IN transforming China, Mao and the Chinese Communist Party transformed themselves. They moved from the inheritance of 1917 – the emancipation of the world through the international self-emancipation of the working class to be achieved through the abolition of classes, exploitation and the national State – to the inheritance of 1789, the emancipation of onr State to create a new unified ruling class which could undertake the heavy tasks of primitive capital accumulation on an isolated national basis. But in terms of the real alternatives available in the 1930s and 40s, in China, Mao’s actual perspective was a gigantic step forward for China.

To make this transition demanded not just the abandonment of the perspective of 1917 and the early Congresses of the Communist International, it required the reduction of the language of Marxism to an opaque false consciousness. Mao created a new concept, ‘non-antagonistic contradictions’ to explain the continued class struggle in People’s China. The disguise led some of the best elements of the Communist parties into a reconciliation with the aims of China’s new ruling class. But, in the end, Marx was right. It is material forces which shape the practice of classes, not some independent ‘ideology’, inserted from who knows where. Communist parties, pro-Moscow or ‘Marxist-Leninist’ are no less subject to the materialistic laws of history than other folk.

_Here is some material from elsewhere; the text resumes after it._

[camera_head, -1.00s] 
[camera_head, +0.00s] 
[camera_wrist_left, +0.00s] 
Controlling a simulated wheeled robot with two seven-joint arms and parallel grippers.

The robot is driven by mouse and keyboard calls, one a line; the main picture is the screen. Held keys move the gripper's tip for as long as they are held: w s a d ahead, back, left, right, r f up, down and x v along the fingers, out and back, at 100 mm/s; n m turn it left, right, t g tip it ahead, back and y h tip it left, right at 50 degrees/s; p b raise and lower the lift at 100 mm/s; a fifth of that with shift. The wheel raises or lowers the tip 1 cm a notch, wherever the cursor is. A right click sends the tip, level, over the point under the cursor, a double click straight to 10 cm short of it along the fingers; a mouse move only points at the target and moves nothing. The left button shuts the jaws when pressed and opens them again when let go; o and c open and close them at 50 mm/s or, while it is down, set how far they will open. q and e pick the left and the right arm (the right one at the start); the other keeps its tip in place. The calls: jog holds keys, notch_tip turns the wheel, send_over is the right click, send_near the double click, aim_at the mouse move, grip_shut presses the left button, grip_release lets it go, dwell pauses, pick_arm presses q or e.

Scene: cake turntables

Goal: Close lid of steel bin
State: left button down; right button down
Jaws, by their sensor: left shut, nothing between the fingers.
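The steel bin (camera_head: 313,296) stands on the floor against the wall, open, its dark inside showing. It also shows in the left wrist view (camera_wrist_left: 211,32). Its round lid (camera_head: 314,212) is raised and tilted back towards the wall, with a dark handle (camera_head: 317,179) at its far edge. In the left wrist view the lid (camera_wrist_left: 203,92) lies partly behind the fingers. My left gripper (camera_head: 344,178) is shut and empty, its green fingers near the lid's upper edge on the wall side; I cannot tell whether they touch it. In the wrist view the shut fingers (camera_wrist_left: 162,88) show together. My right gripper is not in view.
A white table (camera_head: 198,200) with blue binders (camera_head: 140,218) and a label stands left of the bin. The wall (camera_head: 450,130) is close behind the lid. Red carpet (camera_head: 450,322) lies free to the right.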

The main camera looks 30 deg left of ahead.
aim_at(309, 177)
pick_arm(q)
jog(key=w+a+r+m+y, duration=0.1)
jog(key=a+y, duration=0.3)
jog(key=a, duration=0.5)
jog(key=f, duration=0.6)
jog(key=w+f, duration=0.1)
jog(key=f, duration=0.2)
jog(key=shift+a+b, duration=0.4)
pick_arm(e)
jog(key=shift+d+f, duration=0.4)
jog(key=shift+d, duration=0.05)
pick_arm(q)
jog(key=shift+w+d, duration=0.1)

The world of today is not that of 1789. Then, primitive accumulation, bloody and savage as it was, was easy by comparison to contemporary conditions. The bourgeoisie was able to claim to embody the aspirations of the whole of society. Today, it is not so. The world is one capitalist system, dominated by the enormous concentrations of capital in the group of advanced imperialist powers. Not only is China far poorer than the France of the late eighteenth century, impoverished by more than a century’s domination by imperialism, but the tasks today are spectacularly greater. Soviet Russia and Japan were the last two competitors to climb aboard the ‘economically developed’ status before the imperialists hauled up the ladder. Now accumulation on a scale sufficient to transform whole national societies is blocked. The condition of China’s national economic development is breaking the stranglehold of the advanced, unlocking the accumulated capital of the advanced powers. The national reformist strategy of China is withering in the face of objective factors.

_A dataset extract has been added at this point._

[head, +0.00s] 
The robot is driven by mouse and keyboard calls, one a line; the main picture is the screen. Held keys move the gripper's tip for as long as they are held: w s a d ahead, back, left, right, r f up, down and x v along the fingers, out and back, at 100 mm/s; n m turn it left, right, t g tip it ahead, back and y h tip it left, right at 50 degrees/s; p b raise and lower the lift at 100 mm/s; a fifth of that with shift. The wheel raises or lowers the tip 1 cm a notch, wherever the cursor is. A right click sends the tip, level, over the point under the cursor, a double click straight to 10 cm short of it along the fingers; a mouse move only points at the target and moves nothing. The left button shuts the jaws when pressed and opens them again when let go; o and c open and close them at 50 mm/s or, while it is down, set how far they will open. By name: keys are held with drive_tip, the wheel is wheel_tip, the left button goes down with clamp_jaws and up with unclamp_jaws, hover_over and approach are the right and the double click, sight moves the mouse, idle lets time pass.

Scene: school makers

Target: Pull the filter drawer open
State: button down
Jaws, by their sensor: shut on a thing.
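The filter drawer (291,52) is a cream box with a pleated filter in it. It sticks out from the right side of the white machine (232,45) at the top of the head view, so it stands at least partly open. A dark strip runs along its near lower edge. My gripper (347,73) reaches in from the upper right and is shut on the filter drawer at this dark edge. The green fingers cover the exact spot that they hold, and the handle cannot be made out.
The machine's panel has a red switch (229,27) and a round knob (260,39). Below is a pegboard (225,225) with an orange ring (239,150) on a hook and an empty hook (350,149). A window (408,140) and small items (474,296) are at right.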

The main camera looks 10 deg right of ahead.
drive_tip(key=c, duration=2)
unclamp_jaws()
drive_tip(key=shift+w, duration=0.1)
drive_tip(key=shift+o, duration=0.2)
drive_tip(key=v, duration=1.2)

If the world economy continued to expand for the next half century, China’s leadership could indeed build a powerful industrial sector in the midst of rural China. Mao’s death could mark the end of the heroic period, for the regime cannot afford to undertake the dangerous exercises of Great Leaps Forward and Cultural Revolutions without even more severely jeopardising social stability. But stability need not jeopardise steady capital accumulation. However, the world economy faces no such prospects. The storm signals are hoisted. Increasing fluctuations and long term stagnation seem the likely results of advanced capitalism’s inability to restore the long-run rate of profit. Already the political results are emerging. Above all, the political reappearance of the world working class after its long withdrawal. The politics of rebellion, whether in advanced capitalism, the bureaucratic capitalist sector or the intermediate economically backward sector, rapidly increase with each fluctuation in world capitalism.

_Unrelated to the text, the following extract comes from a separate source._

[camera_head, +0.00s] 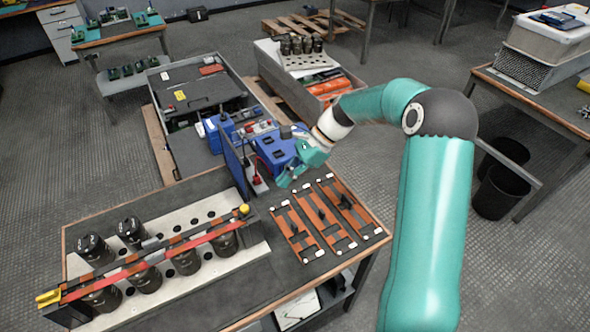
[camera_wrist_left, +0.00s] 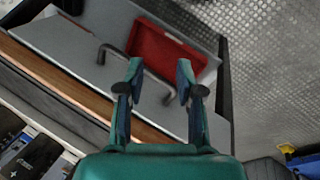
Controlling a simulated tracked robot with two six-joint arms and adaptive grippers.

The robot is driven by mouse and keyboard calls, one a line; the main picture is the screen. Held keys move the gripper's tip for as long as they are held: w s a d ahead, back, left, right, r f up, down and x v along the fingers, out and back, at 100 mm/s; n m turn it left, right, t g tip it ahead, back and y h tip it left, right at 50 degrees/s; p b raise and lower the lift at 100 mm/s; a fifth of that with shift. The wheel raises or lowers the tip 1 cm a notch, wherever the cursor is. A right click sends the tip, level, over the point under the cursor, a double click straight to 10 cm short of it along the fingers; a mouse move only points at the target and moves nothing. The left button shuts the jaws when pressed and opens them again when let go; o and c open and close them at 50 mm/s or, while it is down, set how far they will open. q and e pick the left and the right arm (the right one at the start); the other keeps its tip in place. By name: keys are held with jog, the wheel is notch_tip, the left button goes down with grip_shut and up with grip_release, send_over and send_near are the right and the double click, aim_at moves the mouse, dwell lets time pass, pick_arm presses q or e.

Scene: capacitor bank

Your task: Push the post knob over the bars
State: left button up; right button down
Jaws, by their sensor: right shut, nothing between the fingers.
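Two long bars (camera_head: 168,245), one red and one striped dark and orange, lie over the black capacitors in the white rack (camera_head: 225,258). A yellow knob (camera_head: 244,210) stands at their right end, and a yellow handle (camera_head: 48,297) is at their left end. A small post with a red knob (camera_head: 256,180) stands beside the blue panel. My right gripper (camera_head: 284,183) is shut and empty, just right of the red knob and above the bench; I cannot tell whether they touch. My left gripper (camera_wrist_left: 160,72) is open and empty in the left wrist view.
Three orange-brown switch frames (camera_head: 320,218) lie at the bench's right. A blue upright panel (camera_head: 235,165) and blue boxes (camera_head: 278,148) stand behind. In the left wrist view, a red tray (camera_wrist_left: 165,52) and a dark bent handle (camera_wrist_left: 118,52) are beyond my left fingers.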

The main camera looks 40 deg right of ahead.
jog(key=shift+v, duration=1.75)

With Mao’s death, the epoch of Mao Tse-tung thought and its parent, Stalinism, is also drawing to a close. If the political alternative can be built, then the twentieth century’s version of the bourgeois revolution, the bureaucratic State capitalist revolution, will no longer be able to operate as a substitute for proletarian internationalism. The political form of the social relations of production, the national State, is an increasing fetter on the means of production, international in scale. The objective factors are indeed over ripe for the breaking of those fetters. The key question is the subjective factor, the politics in the heads of the revolutionaries.

For China’s ruling class, the period ahead is dangerous and difficult, as it is for all the world’s ruling classes. Mao’s last heirloom – the decimation of the senior leadership of the party – will not help his successors to pilot their way through the stormy seas. But they cannot opt to be an island. The Russian army sits on their northern border, and the obverse of increasing world economic instability is increasing political instability and threats of war. For accumulation to proceed, China needs must import both industrial, raw materials, equipment and technology. That again forces participation, forces China’s internal situation to be synchronized with the world order. The events of 1966-7 indicate that the Chinese working class is no passive plaything in the hands of the regime. The dangers and difficulties will force it again into action, groping outwards to reunite with the world working class.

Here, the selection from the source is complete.